Sometimes, I get a different kind of Tunnel Vision.  It seems to be my nature that sometimes all I see are the problems I have to solve, the issues that are bothering me and the things on my to-do list.  Oh, yeah, and the annoying people around me.  In order to see the big picture at such times, Melodie Beattie recommends that we take time to Touch the Eternal.  She says:

Visit the places that remind you of eternity when you can.  See the mountains.  See the stars.  Walk among the ancient redwoods.  Stand at the ocean’s door.   Let nature and life remind you of eternity in ways that speak to your soul.
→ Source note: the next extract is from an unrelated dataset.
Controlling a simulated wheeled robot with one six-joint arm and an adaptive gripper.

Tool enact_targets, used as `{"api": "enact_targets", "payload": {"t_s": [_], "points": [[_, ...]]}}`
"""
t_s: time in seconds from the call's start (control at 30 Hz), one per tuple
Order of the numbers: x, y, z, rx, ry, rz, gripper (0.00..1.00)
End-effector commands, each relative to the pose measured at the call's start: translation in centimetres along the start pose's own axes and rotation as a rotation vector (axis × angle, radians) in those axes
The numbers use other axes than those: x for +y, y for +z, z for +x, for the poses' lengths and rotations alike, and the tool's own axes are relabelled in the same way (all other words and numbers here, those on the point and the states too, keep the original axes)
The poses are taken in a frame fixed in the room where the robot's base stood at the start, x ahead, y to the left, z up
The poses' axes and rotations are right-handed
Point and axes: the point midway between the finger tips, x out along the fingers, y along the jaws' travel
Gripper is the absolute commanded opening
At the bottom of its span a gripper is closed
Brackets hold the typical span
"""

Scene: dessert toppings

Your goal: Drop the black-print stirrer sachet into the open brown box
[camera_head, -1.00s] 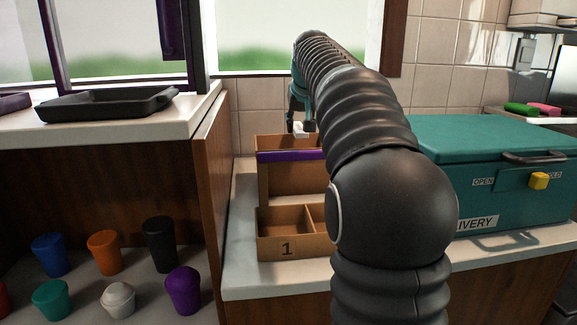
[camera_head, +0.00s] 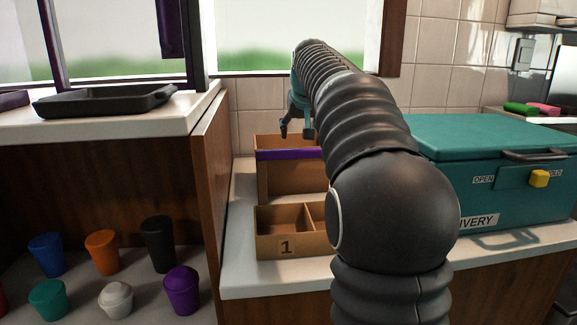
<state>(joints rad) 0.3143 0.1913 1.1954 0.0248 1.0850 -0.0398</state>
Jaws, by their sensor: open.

My park was filled with noisy kids and boisterous family reunions yesterday, so I moved my chair down by the lake where I could watch the geese navigate from shore to shore and an occasional tern plummet to the water’s glassy surface for a fish.   I took a ride along the river and watched the egrets fishing among the reeds.  As I was putting my bike back in the trunk, a pair of bluebirds collected grass for a nest and a robin cocked its head, listening for worms in the grass.   By the time I left, I noticed those annoying kids were pretty cute and those family reunions looked like a lot of fun.

I can’t always make it to the ocean or mountains or redwoods for my glimpse of eternity.  I’m fortunate to see eternity in small packages, too, if I take time to look.  Where do you see eternity?